Superman is an orphan and an alien (maybe Donald Trump can build a wall around him?), first seen with a mighty scowl as he rescues girlfriend Lois Lane (Amy Adams) from terrorists in Africa, an act that winds up turning public opinion against him. Batman is also an orphan, a vengeful one at that, whose psychopathic tendencies are taken to such vigilante extremes that he brands his victims with a metal bat insignia, like a steer.

They’re both driven to fight for justice based on distinct childhood traumas. As such, they have no real reason to be mad at each other and the one created for them is the inevitable result of two smart men who failed to have a thirty-second conversation. Their big fight is a heck of smash-up, though; a murky, thrilling, exhausting, primal, ridiculous series of punches, kicks, and flying chunks of cement. It’s enough of a fight for ten regular movies. Or one Zack Snyder movie.

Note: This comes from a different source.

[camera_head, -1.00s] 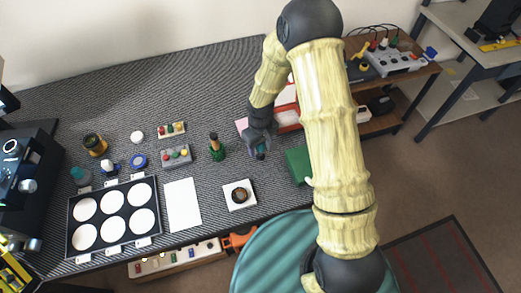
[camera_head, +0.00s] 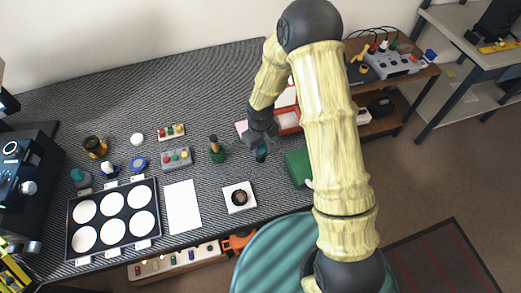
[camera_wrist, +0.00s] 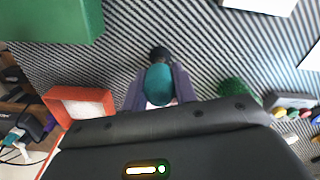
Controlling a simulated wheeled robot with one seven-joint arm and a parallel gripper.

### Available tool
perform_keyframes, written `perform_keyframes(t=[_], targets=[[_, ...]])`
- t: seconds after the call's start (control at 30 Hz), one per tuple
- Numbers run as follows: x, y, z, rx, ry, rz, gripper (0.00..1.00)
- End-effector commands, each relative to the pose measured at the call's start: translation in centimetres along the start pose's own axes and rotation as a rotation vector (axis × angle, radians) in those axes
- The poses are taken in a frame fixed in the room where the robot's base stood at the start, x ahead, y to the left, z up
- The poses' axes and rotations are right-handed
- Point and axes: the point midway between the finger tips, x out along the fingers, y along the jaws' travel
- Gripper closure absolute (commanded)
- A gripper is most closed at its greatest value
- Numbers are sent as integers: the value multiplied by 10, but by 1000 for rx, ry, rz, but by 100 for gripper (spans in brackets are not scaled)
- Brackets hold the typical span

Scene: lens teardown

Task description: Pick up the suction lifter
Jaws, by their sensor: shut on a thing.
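The suction lifter (camera_wrist: 159,84) has a teal body and a dark round end. In the wrist view it stands between the two fingers of my gripper (camera_wrist: 160,92), which are shut on it. In the head view my gripper (camera_head: 261,143) is over the right part of the dark striped table, and the small teal and dark lifter (camera_head: 261,154) shows just below it. The fingers hide part of the lifter. I cannot tell whether it still touches the table.
A green block (camera_head: 298,167) and a red tray (camera_head: 287,121) are close to my gripper. A black tray with white discs (camera_head: 113,217) is further left.

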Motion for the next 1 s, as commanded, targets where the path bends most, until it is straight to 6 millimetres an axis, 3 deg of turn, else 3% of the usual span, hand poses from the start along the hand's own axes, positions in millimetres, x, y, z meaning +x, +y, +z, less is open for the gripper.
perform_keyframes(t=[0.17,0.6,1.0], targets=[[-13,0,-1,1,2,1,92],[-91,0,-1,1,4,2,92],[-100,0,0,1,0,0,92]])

The film’s final battle introduces Wonder Woman, making her big-screen live action debut. As befitting a movie written by boys for boys, we learn very little about her, other than that she looks great in a cocktail dress and can say things like, “I don’t think you’ve ever known a woman like me” with the flirtatiousness and confidence of the best film noir heroine. Israeli actress Gal Gadot is exotic, statuesque, and refreshingly not a dude. She also provides the film’s subtlest (read: best and most satisfying) character moment; a mischievous smile that emerges during the climatic brawl with an enormous slimy, scaly creature called Doomsday. She’s got a fight on her hands, she realizes, and it’s gonna be fun.

Well, at least Wonder Woman is enjoying herself. For the rest of us, Batman v Superman: Dawn of Justice is grim and ponderous, right down to its deafening dreadnought of a score. It wants us to believe it’s trafficking in topical notions of politics, religion, and moral ambiguity, but its main currency is our contemporary penchant for hip and affected pessimism. If this is what DC has in store for its superhero movies, than let’s just hand Earth to the villains. At least they know how to have fun.